_Extracted records_
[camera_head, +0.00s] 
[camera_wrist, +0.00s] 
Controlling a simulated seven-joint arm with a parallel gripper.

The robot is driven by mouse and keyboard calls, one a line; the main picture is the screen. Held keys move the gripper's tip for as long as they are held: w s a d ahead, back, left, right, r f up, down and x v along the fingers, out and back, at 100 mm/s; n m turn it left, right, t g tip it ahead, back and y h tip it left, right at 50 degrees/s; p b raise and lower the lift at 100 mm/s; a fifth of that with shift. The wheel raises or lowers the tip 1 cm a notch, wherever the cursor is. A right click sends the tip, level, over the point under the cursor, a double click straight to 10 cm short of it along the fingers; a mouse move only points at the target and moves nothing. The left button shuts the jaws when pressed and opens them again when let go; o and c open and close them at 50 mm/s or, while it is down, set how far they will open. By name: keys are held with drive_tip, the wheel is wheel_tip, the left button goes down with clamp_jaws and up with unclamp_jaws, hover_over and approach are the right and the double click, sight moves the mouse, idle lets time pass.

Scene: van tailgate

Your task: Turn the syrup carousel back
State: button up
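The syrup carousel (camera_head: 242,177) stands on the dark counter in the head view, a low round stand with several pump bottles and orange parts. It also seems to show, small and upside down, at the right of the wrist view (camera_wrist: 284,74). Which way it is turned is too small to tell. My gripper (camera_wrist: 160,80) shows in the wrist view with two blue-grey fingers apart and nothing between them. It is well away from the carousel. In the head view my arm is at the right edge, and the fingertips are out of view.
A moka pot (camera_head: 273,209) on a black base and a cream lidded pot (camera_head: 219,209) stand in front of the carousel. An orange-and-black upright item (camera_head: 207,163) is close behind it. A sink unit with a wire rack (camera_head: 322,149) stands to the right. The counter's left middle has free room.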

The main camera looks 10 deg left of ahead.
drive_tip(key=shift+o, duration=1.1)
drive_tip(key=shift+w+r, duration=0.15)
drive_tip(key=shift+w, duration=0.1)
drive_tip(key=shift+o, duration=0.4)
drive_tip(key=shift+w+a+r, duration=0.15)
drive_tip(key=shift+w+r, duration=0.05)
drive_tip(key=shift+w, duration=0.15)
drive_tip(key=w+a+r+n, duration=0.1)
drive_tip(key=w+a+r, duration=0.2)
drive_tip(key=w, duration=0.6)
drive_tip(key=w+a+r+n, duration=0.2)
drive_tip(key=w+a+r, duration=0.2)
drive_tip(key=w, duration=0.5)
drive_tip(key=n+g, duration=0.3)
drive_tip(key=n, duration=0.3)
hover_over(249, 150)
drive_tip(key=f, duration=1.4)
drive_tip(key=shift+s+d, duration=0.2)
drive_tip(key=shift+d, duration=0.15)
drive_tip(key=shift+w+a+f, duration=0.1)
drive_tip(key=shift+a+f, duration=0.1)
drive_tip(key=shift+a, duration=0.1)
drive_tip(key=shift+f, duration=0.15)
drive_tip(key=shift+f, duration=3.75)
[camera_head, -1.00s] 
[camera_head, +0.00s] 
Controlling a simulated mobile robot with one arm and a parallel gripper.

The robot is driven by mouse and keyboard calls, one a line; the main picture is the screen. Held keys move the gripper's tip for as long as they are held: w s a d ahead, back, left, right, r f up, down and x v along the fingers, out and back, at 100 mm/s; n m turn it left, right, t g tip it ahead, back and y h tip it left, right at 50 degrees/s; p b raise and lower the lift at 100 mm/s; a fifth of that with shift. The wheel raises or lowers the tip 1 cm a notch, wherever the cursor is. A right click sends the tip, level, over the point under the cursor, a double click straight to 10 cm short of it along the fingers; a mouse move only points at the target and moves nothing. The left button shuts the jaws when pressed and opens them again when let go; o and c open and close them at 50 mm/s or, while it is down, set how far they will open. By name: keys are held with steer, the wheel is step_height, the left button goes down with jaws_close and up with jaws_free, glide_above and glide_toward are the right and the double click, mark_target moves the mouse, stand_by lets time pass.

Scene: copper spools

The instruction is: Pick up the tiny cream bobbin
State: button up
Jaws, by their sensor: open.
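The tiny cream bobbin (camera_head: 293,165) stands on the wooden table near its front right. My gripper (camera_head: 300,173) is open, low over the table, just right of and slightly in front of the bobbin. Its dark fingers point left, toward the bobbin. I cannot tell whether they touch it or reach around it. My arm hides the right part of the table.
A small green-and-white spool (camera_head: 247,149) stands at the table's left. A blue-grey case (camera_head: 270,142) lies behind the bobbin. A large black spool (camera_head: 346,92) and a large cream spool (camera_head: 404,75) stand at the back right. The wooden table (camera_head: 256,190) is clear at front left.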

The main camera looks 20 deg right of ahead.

_Given instruction_
Find the lines above that contain the word "move" and collect them.

_Exercise result_
The robot is driven by mouse and keyboard calls, one a line; the main picture is the screen. Held keys move the gripper's tip for as long as they are held: w s a d ahead, back, left, right, r f up, down and x v along the fingers, out and back, at 100 mm/s; n m turn it left, right, t g tip it ahead, back and y h tip it left, right at 50 degrees/s; p b raise and lower the lift at 100 mm/s; a fifth of that with shift. The wheel raises or lowers the tip 1 cm a notch, wherever the cursor is. A right click sends the tip, level, over the point under the cursor, a double click straight to 10 cm short of it along the fingers; a mouse move only points at the target and moves nothing. The left button shuts the jaws when pressed and opens them again when let go; o and c open and close them at 50 mm/s or, while it is down, set how far they will open. By name: keys are held with drive_tip, the wheel is wheel_tip, the left button goes down with clamp_jaws and up with unclamp_jaws, hover_over and approach are the right and the double click, sight moves the mouse, idle lets time pass.
The robot is driven by mouse and keyboard calls, one a line; the main picture is the screen. Held keys move the gripper's tip for as long as they are held: w s a d ahead, back, left, right, r f up, down and x v along the fingers, out and back, at 100 mm/s; n m turn it left, right, t g tip it ahead, back and y h tip it left, right at 50 degrees/s; p b raise and lower the lift at 100 mm/s; a fifth of that with shift. The wheel raises or lowers the tip 1 cm a notch, wherever the cursor is. A right click sends the tip, level, over the point under the cursor, a double click straight to 10 cm short of it along the fingers; a mouse move only points at the target and moves nothing. The left button shuts the jaws when pressed and opens them again when let go; o and c open and close them at 50 mm/s or, while it is down, set how far they will open. By name: keys are held with steer, the wheel is step_height, the left button goes down with jaws_close and up with jaws_free, glide_above and glide_toward are the right and the double click, mark_target moves the mouse, stand_by lets time pass.

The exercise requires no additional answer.